19. Evidence indicates that a number of Kosovo Albanian men were killed at the Đakovica/Gjakova bus station, located some 300 metres from Miloš Gilić/Millosh Giliq Street on or around 1 April 1999. Aleksandar Vasiljević, the then Assistant Head of the VJ Security Administration, received a report from Captain Sergei Perović that Đakovica/Gjakova SUP chief, Milovan Kovačević, had his own Operational Pursuit Group (OPG) called Legija which was involved in the killing of 20 male Kosovo Albanians in April 1999 whose corpses were found at the Đakovica/Gjakova bus station and left there for some days until some Roma people loaded these bodies onto vehicles, in Perović’s view, on the orders of the police. This evidence is partially corroborated by the examination made by Dr. Rodriguez of the U.S. Department of Defense, Armed Forces Institute of Pathology on 28 June 1999 of burnt and calcined skeletal remains found at the Đakovica/Gjakova bus station. The remains belonged to at least six adult males. On the remains of one body, there was clear evidence of a gunshot wound to the right scapula. The Report indicates that the men were killed on 1 April 1999.

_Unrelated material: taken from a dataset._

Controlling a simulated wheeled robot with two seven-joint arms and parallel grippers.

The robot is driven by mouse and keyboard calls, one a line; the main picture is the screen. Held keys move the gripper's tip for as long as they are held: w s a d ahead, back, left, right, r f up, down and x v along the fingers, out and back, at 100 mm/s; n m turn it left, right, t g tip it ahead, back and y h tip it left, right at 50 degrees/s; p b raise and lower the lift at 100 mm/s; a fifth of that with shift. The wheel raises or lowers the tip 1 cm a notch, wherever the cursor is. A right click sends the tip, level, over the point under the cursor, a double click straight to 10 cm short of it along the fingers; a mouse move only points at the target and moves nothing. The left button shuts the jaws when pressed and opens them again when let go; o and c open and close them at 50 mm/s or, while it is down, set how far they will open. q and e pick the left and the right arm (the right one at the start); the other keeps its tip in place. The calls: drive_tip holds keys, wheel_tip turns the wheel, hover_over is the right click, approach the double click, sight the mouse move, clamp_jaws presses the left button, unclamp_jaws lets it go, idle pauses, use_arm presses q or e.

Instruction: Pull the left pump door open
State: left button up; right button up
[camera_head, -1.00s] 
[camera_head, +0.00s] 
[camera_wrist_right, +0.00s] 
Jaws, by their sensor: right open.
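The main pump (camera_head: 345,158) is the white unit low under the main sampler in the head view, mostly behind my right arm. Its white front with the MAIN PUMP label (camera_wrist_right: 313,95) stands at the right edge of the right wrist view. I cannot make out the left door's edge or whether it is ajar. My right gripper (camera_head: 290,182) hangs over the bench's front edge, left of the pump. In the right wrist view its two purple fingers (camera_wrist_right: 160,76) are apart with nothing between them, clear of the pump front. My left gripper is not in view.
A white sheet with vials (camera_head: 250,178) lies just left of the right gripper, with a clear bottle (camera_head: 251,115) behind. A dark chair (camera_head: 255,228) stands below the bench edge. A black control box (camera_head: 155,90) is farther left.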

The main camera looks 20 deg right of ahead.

20. As discussed earlier in this Judgement, on the basis of information from interviews of Kosovo Albanians conducted by the Council for the Defence of Human Rights and Freedoms (CDHRF), the CDHRF Chairman Fuad Haxhibeqiri concluded that Serbian forces killed about 60 Kosovo Albanians in Miloš Gilić/Millosh Giliq Street that night. This is consistent with the evidence heard by the Chamber as to the systematic and large-scale killings in Miloš Gilić/Millosh Giliq Street and the surrounding neighbourhood on 1-2 April 1999.
21. The Chamber notes the evidence of Defence witness Miloš Đošan, at the relevant time stationed at the VJ Vinarski Podrum facility in the Ljug Bunar neighbourhood, some 500 metres from the Ćerim/Qerim neighbourhood, who stated that he heard and saw nothing of an operation the night of 1 April 1999. He also testified that had killings taken place, he would have been informed of them, but that no such information was given to him. The Chamber seriously doubts the credibility and reliability of Đošan’s evidence. In previous proceedings, Đošan suggested that he had driven through the Ćerim/Qerim neighbourhood the night of 1 April 1999 after having assisted in pulling two wounded VJ soldiers from the P-15 radar installation which had been hit by NATO bombs earlier that evening, and had neither seen nor heard any signs of an operation. However, other evidence reveals that the P-15 radar installation was in fact hit the night of 31 March 1999; a fact confirmed by Đošan in his evidence in this trial. There is therefore no evidence that VJ units were present in the Ćerim/Qerim neighbourhood the night of the operation on 1 April 1999. Neither is the Chamber convinced by the assertion that the killings could not have taken place since Đošan was not informed about them. As discussed further below, the crimes were not reported by MUP forces as required by the law and there was a deliberate effort on the part of the MUP to avoid any proper investigation. It is therefore quite possible that Đošan may not have been informed about the killings.
22. The whole of the evidence above satisfies the Chamber that there was a planned deliberate offensive operation in the Ćerim/Qerim neighbourhood on 1-2 April 1999 by Serbian police, including members of the PJP and local and reserve police, in a systematic fashion, which involved the killing of unarmed Kosovo Albanian civilians, even women and children, and the destruction of the houses and property of Kosovo Albanian civilians. The operation was a direct response to the commencement of the NATO bombing campaign.